━━━ THE INPUT

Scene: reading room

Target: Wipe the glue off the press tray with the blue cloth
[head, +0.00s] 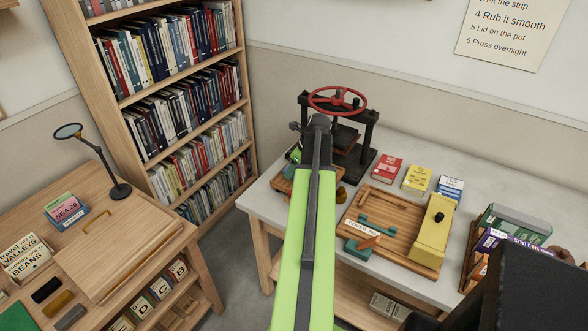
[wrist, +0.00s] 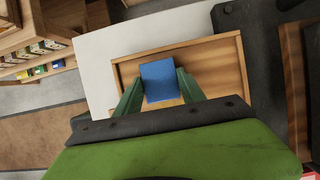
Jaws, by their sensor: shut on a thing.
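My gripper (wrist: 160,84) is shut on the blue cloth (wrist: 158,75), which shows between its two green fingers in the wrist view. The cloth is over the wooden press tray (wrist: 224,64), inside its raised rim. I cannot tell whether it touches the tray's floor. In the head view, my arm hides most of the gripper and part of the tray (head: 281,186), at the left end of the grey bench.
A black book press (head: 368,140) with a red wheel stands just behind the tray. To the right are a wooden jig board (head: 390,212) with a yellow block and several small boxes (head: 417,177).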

━━━━━━
━━━ THE INPUT

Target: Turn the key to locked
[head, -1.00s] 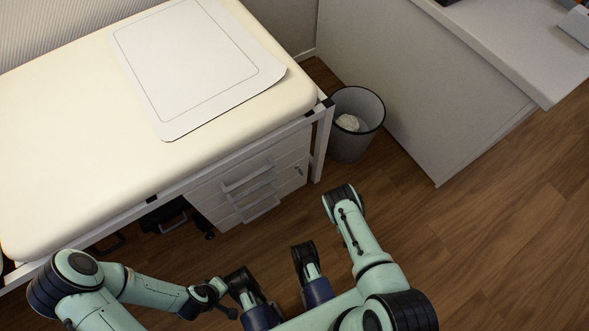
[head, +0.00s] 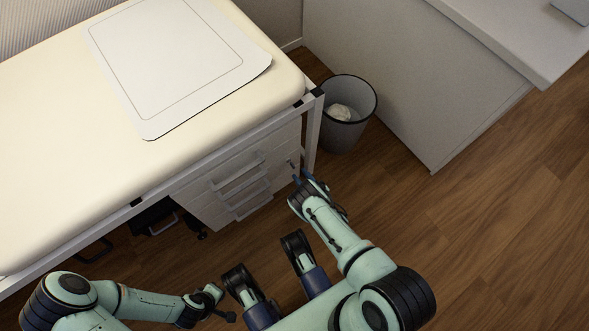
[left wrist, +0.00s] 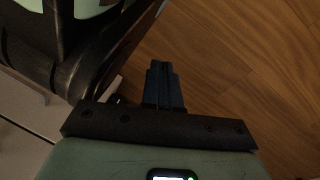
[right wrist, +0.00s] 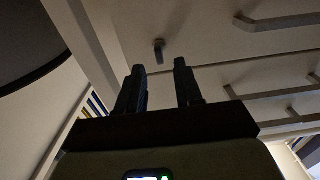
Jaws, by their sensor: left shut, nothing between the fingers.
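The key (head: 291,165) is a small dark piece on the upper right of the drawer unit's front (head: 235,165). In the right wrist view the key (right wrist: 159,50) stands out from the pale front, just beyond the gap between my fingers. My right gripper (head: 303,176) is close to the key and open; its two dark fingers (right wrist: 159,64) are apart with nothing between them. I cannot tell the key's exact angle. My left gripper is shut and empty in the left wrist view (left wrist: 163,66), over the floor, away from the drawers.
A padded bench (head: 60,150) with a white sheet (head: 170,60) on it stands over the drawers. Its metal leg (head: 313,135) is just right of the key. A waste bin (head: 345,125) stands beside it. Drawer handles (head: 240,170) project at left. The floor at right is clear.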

━━━━━━

GIVEN PROBLEM
Copy word for word only the lines above from the one with "Scene: reading room" through the one with "[wrist, +0.00s]". Leave pictures out.

OUTPUT BELOW
Scene: reading room

Target: Wipe the glue off the press tray with the blue cloth
[head, +0.00s] 
[wrist, +0.00s] 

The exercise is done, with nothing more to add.